Below are entries. Reproduce exactly the lines between the line holding "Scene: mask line" and the line holding "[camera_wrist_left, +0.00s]", inclusive, and only those.

Supplied material>

•••••

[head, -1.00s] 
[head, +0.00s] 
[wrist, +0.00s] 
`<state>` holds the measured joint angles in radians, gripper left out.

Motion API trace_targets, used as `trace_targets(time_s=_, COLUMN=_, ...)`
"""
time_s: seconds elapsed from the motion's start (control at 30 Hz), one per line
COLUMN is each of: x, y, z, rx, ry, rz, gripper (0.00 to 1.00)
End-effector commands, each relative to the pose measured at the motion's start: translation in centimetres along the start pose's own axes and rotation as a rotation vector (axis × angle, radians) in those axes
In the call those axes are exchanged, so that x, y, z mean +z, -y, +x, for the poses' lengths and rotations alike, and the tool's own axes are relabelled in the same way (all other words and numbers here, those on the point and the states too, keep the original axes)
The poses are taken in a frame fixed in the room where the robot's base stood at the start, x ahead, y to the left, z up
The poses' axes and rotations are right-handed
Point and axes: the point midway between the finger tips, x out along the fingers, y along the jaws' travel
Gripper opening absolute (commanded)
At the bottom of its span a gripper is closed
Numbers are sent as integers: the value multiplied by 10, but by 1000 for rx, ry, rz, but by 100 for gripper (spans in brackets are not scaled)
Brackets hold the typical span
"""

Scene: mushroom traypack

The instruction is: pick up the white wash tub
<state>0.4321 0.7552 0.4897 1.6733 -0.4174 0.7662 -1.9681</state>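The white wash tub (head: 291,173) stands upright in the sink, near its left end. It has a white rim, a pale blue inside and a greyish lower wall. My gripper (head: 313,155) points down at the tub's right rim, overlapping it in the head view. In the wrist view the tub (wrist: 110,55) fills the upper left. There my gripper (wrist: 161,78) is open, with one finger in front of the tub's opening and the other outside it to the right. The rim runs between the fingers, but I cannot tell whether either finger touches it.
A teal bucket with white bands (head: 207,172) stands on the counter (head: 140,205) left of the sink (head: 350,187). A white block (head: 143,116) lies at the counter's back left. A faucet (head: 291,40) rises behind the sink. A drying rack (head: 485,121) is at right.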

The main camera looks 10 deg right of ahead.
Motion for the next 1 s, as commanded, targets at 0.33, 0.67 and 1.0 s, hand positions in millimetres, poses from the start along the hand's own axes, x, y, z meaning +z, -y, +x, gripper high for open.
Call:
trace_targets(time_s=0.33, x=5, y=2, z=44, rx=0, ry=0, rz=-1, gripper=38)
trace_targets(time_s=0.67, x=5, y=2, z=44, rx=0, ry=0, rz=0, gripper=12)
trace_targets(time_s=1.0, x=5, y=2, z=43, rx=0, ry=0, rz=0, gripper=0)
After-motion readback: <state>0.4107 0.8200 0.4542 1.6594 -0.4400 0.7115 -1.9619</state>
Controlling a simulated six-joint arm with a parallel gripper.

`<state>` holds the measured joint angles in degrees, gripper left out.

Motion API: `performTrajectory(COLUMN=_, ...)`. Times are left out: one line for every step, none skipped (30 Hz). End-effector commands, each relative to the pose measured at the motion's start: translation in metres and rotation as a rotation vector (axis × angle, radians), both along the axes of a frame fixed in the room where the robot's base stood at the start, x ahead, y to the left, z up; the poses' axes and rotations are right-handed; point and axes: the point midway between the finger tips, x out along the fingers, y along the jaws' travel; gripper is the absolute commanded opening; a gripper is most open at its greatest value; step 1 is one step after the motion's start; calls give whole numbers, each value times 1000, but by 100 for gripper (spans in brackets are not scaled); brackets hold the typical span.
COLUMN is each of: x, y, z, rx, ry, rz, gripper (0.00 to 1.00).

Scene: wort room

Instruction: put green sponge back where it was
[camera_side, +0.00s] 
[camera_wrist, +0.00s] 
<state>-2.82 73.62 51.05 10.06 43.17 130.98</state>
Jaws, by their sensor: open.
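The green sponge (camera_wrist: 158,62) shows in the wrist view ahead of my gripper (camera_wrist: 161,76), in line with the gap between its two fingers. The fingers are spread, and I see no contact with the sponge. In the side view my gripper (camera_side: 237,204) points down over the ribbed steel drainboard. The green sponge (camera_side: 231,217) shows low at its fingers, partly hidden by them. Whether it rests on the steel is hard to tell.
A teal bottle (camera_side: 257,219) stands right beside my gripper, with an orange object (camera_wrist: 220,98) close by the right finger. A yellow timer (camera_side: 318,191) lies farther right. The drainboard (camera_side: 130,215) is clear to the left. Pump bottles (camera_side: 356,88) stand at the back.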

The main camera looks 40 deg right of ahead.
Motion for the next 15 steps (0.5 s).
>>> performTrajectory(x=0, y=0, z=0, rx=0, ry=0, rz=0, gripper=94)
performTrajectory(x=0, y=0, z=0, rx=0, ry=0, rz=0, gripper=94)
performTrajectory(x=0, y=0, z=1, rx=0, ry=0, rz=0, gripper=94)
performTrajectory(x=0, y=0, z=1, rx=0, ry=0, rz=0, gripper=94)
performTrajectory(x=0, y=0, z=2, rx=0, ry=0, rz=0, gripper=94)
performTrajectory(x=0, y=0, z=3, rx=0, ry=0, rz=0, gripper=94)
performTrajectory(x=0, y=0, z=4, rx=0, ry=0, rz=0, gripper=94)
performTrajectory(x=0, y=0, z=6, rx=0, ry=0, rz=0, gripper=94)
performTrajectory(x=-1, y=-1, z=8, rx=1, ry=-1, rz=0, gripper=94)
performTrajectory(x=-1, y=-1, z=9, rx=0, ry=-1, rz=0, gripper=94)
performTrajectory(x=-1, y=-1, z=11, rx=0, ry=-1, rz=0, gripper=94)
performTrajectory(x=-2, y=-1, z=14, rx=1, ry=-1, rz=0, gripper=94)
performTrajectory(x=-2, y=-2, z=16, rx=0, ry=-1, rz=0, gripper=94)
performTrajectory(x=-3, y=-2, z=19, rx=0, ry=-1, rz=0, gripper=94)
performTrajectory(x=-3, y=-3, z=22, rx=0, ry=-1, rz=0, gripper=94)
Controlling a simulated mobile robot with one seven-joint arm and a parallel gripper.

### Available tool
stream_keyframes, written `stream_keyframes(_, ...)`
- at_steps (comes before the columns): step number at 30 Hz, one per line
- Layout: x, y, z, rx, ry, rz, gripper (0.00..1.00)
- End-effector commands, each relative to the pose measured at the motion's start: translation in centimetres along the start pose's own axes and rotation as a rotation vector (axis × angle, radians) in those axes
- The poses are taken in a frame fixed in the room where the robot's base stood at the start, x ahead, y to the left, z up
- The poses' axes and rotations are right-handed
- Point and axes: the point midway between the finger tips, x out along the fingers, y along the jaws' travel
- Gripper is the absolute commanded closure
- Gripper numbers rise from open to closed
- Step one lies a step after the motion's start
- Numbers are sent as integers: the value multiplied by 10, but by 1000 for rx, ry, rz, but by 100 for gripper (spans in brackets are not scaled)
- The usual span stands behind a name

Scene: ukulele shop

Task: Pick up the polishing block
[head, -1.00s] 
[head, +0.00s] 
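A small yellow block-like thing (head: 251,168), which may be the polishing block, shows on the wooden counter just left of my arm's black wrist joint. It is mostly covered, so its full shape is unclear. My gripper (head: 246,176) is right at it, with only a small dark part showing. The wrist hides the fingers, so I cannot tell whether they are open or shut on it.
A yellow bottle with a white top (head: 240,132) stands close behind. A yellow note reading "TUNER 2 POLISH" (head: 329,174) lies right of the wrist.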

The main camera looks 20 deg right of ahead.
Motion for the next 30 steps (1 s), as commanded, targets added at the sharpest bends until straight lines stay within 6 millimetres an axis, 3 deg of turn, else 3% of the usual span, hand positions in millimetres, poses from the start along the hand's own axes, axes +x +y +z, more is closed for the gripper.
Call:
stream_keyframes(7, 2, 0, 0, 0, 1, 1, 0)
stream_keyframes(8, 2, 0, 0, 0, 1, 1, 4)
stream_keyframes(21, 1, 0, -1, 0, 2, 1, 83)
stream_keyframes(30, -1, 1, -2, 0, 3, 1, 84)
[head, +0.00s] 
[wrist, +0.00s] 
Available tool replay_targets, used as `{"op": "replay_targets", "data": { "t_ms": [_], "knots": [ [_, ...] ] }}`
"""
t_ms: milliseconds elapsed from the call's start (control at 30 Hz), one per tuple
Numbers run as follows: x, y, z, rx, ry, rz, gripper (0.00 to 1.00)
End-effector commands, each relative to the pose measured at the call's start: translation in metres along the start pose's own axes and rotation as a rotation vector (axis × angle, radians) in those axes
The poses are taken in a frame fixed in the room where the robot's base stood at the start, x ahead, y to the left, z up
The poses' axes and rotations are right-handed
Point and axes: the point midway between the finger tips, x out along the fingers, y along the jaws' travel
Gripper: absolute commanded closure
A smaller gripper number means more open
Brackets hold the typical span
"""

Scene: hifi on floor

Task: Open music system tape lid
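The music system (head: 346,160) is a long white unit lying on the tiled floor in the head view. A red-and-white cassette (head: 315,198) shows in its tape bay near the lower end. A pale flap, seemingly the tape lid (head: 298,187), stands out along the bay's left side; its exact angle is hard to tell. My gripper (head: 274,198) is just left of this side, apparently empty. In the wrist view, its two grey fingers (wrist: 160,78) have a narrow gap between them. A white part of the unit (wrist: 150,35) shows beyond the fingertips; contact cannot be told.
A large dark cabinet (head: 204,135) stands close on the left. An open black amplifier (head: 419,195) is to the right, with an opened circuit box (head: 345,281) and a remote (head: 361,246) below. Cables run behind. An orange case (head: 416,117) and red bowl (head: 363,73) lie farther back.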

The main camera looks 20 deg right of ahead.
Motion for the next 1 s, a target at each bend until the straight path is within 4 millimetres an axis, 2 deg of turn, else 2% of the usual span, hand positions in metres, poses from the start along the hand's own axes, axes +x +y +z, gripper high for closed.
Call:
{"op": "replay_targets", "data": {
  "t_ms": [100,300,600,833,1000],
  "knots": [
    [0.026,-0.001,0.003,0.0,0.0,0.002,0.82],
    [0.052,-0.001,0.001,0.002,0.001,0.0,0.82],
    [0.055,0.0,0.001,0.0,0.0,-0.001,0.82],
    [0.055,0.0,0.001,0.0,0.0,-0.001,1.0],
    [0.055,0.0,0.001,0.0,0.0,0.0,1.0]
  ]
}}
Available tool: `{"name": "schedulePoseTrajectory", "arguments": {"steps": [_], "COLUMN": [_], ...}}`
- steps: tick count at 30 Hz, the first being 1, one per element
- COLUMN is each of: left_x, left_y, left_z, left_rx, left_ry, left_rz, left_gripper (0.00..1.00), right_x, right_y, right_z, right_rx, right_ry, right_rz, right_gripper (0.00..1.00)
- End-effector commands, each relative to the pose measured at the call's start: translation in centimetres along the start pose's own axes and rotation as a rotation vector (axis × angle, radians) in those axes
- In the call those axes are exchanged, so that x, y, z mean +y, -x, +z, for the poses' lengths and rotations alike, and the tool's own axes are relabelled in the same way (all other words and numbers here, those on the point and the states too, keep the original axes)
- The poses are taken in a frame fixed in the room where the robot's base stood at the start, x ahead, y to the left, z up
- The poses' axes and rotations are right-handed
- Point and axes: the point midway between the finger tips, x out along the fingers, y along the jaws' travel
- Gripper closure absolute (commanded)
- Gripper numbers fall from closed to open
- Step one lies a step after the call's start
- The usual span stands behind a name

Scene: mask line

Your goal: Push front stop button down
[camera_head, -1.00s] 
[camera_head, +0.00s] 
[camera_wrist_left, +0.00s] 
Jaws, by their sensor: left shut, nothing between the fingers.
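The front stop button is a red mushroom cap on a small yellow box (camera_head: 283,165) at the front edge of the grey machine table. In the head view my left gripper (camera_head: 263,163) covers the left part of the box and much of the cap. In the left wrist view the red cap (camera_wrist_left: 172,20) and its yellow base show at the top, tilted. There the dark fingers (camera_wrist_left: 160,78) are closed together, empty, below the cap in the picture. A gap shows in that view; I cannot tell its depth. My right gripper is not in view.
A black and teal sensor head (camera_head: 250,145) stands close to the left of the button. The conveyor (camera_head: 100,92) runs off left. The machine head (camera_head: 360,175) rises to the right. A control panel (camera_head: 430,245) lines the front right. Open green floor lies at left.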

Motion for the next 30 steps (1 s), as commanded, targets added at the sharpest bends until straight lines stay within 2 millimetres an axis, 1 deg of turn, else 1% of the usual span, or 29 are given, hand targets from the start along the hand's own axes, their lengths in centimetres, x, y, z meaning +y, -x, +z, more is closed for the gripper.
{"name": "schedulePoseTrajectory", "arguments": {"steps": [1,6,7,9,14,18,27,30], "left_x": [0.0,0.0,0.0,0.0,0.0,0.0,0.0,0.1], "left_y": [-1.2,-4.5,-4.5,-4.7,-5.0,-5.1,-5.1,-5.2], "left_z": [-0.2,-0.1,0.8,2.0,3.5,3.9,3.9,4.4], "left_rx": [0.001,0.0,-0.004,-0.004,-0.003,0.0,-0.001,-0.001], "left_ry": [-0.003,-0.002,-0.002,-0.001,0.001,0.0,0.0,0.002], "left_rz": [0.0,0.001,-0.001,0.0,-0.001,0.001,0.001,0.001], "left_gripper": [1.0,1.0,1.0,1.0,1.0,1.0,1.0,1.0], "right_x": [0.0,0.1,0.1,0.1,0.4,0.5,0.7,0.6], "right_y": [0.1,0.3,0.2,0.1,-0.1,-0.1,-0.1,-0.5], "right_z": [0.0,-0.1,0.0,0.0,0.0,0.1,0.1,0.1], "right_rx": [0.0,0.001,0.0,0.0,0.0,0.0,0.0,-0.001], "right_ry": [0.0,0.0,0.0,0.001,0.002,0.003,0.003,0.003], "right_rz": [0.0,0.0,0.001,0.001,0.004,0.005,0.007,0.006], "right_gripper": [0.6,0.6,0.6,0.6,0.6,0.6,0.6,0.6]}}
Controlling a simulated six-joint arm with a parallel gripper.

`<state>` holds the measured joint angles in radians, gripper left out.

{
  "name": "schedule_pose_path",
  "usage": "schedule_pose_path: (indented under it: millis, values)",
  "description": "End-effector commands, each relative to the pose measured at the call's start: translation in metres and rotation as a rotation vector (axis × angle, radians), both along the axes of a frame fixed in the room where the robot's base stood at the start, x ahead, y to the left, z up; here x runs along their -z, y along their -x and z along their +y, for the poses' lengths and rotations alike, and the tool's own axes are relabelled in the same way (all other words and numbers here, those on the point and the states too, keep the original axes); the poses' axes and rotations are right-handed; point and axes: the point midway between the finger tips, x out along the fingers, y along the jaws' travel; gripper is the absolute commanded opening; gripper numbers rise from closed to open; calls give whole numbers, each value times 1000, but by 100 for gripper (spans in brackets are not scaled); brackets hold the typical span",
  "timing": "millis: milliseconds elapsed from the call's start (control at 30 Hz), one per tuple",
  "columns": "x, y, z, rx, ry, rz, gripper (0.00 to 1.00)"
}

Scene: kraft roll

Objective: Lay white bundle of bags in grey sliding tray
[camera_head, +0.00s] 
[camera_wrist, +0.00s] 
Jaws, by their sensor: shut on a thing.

•••••

Task solution>
Scene: mask line

Your goal: Push front stop button down
[camera_head, -1.00s] 
[camera_head, +0.00s] 
[camera_wrist_left, +0.00s] 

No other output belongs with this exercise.